An interesting misunderstanding arose on Facebook this week which we thought would be worth noting here on the site, given that our first batch of Cambrian Mountains Wool is defined as a ‘Fine Mule’ from Welsh Mule sheep.

In the UK, the term ‘Mule’ in the sheep world refers to a cross breed. With thanks to Wikipedia who have defined our Mule much more succinctly than we might:

In sheep farming, the term Mule is used to refer to a cross between a upland ram (usually a Bluefaced Leicester) and a purebred upland (or hill) ewe. The production of such mule ewes is a widely used breeding management system which offers several advantages to the farmer.

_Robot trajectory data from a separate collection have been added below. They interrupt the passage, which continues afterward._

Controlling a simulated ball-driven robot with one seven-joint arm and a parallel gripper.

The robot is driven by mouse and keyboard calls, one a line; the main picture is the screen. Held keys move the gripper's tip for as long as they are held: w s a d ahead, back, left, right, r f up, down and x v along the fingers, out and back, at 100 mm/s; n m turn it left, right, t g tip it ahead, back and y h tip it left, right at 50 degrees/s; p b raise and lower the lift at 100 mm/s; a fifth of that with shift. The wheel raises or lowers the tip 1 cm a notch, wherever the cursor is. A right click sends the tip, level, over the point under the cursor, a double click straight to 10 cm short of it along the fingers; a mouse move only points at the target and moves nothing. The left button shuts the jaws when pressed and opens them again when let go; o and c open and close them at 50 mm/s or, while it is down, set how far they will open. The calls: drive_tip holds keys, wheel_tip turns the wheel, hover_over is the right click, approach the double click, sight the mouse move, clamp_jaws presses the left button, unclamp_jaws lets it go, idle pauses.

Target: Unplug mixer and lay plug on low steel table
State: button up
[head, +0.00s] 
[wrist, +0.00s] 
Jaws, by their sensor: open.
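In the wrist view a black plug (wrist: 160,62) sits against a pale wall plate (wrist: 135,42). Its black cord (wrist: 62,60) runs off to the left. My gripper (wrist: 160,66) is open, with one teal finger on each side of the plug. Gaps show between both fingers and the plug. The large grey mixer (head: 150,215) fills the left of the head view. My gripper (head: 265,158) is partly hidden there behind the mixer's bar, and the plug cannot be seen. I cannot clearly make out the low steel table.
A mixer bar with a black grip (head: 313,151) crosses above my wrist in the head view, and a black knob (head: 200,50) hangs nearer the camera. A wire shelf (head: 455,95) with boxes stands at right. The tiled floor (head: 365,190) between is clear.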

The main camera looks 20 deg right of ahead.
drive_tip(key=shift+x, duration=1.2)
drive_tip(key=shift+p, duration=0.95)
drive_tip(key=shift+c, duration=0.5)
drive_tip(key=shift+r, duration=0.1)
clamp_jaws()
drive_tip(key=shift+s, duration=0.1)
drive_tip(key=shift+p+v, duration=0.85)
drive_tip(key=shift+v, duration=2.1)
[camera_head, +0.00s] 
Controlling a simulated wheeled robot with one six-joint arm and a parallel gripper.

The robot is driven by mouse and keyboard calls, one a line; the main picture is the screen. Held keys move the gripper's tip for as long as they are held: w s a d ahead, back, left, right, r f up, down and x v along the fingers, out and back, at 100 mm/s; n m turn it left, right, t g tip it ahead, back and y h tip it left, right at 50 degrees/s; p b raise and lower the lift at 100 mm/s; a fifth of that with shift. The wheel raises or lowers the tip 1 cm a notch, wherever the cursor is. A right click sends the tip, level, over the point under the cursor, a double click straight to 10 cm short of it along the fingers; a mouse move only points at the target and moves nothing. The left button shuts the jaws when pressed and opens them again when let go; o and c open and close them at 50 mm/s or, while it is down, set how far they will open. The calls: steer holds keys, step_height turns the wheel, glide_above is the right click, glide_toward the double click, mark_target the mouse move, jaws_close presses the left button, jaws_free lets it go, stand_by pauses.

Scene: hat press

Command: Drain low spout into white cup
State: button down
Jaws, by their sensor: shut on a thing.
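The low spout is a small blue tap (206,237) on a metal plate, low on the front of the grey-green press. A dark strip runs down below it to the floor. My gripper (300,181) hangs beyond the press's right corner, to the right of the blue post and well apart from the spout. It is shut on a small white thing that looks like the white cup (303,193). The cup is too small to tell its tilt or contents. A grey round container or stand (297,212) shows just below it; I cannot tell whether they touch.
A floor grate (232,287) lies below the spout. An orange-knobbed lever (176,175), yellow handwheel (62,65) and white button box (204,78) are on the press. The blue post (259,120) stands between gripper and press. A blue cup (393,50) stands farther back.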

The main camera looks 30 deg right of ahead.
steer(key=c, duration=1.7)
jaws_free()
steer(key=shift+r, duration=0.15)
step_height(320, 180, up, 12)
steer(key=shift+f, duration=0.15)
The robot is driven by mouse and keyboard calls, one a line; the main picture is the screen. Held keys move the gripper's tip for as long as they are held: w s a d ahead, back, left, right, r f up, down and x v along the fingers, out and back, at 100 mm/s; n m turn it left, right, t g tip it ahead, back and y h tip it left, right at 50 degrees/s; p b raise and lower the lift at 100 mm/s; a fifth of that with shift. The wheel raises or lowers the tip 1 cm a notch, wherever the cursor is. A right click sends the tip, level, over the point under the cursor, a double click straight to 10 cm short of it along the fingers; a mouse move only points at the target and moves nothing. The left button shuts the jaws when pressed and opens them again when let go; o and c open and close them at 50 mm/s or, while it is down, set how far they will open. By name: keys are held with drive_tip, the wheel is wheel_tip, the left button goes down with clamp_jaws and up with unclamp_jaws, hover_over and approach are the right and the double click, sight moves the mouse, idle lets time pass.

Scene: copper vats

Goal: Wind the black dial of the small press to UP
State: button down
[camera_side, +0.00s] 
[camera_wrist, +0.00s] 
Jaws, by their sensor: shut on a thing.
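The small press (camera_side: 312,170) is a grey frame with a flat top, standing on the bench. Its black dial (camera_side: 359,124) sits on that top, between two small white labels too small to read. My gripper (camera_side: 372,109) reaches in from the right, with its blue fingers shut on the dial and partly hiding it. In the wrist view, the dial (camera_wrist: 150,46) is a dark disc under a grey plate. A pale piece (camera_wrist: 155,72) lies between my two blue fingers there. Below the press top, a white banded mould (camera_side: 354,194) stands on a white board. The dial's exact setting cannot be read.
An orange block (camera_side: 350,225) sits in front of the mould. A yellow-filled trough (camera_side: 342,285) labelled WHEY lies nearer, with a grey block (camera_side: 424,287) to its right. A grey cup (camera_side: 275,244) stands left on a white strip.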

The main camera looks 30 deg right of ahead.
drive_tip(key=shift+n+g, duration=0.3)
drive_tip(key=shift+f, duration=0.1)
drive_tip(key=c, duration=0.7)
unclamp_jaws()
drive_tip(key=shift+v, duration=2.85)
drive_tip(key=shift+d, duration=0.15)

However, when we posted to Facebook about the 2015 challenge, one reader from outside of the UK expressed this view:

Don’t like the idea of using mulesed wool

We hadn’t cottoned on that the term ‘mule’ in the wider sheep world could be taken to mean the practice exercised on some farms in Australia of ‘mulesing’ Merino sheep. A surgical procedure involving the trimming of skin from a Merino lamb is used to help in the fight against flystrike. We will spare you the details as it might be breakfast time and you probably haven’t come here expecting this kind of discussion, but if you want to know more, this article from the RSPCA of Australia offers a reasonably balanced explanation.

This is not a common practice elsewhere, and certainly not a common practice in the UK.

We’d like to say loudly and clearly:

Our Welsh mules will not have not been mulesed

Though we cannot promise that they have not been docked.